[Robot trajectory data]
>>>
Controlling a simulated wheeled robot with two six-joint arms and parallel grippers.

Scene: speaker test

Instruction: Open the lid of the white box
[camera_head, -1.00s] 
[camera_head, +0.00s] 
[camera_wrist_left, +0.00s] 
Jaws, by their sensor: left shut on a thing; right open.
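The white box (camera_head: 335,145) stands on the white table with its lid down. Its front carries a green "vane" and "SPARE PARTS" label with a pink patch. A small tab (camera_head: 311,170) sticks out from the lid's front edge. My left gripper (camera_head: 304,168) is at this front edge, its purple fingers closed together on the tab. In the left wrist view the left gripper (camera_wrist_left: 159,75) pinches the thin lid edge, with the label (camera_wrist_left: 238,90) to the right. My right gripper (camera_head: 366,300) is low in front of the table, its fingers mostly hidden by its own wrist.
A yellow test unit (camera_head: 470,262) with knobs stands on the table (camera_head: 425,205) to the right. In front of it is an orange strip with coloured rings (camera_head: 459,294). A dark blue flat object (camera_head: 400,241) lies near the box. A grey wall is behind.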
<<<
>>>
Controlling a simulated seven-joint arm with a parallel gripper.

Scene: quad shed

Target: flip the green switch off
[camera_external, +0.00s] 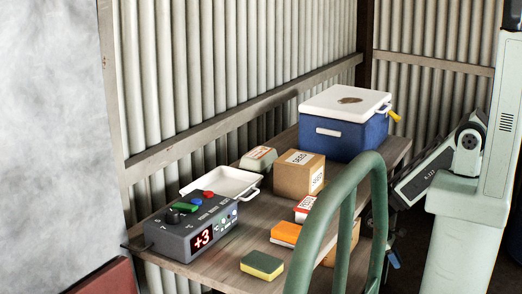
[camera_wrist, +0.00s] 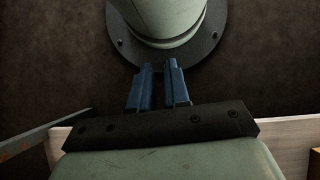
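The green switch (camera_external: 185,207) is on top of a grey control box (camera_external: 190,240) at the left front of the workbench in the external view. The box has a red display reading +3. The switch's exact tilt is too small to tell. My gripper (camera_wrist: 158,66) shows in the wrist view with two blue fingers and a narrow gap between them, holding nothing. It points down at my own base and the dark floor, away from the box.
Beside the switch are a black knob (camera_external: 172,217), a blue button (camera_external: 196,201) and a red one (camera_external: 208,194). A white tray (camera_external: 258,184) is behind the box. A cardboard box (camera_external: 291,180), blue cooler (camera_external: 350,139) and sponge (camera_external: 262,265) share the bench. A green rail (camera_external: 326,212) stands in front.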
<<<
>>>
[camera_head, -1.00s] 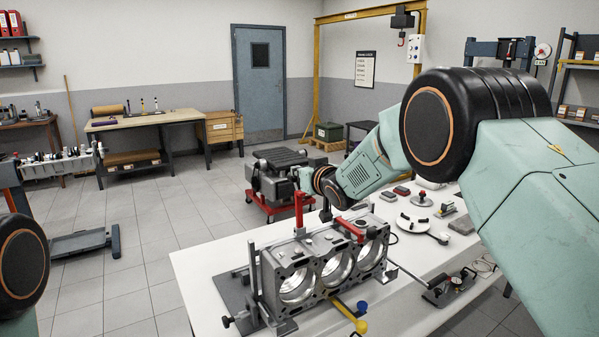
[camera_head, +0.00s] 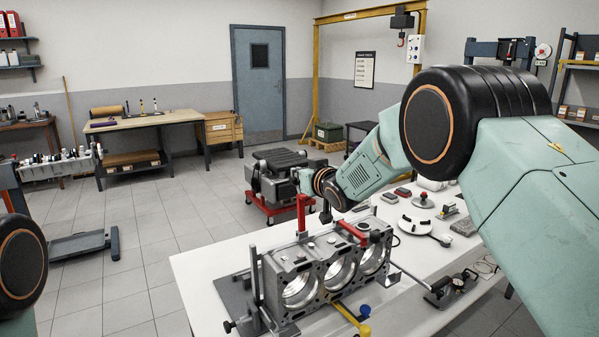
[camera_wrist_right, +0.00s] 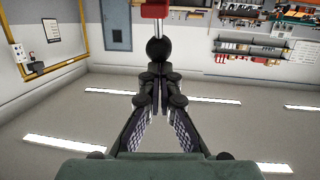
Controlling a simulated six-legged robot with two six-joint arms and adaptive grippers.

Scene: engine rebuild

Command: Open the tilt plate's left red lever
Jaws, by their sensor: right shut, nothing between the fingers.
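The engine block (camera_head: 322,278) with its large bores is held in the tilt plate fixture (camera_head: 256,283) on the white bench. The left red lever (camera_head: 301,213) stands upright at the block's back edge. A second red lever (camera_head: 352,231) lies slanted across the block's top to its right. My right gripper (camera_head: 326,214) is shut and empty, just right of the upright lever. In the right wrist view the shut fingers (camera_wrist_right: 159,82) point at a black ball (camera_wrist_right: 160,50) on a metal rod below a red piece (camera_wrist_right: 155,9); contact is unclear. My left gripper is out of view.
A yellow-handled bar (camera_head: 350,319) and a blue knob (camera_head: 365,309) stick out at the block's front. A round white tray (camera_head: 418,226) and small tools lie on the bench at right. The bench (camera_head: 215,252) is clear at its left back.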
<<<
— Directive —
Reproduce verbatim only the segment of the listing bounded by the line containing "Controlling a simulated wheeled" and the line containing "[camera_wrist_left, +0.00s]", with both boundary lines included.

— Final result —
Controlling a simulated wheeled robot with two six-joint arms and parallel grippers.

Scene: speaker test

Instruction: Open the lid of the white box
[camera_head, -1.00s] 
[camera_head, +0.00s] 
[camera_wrist_left, +0.00s] 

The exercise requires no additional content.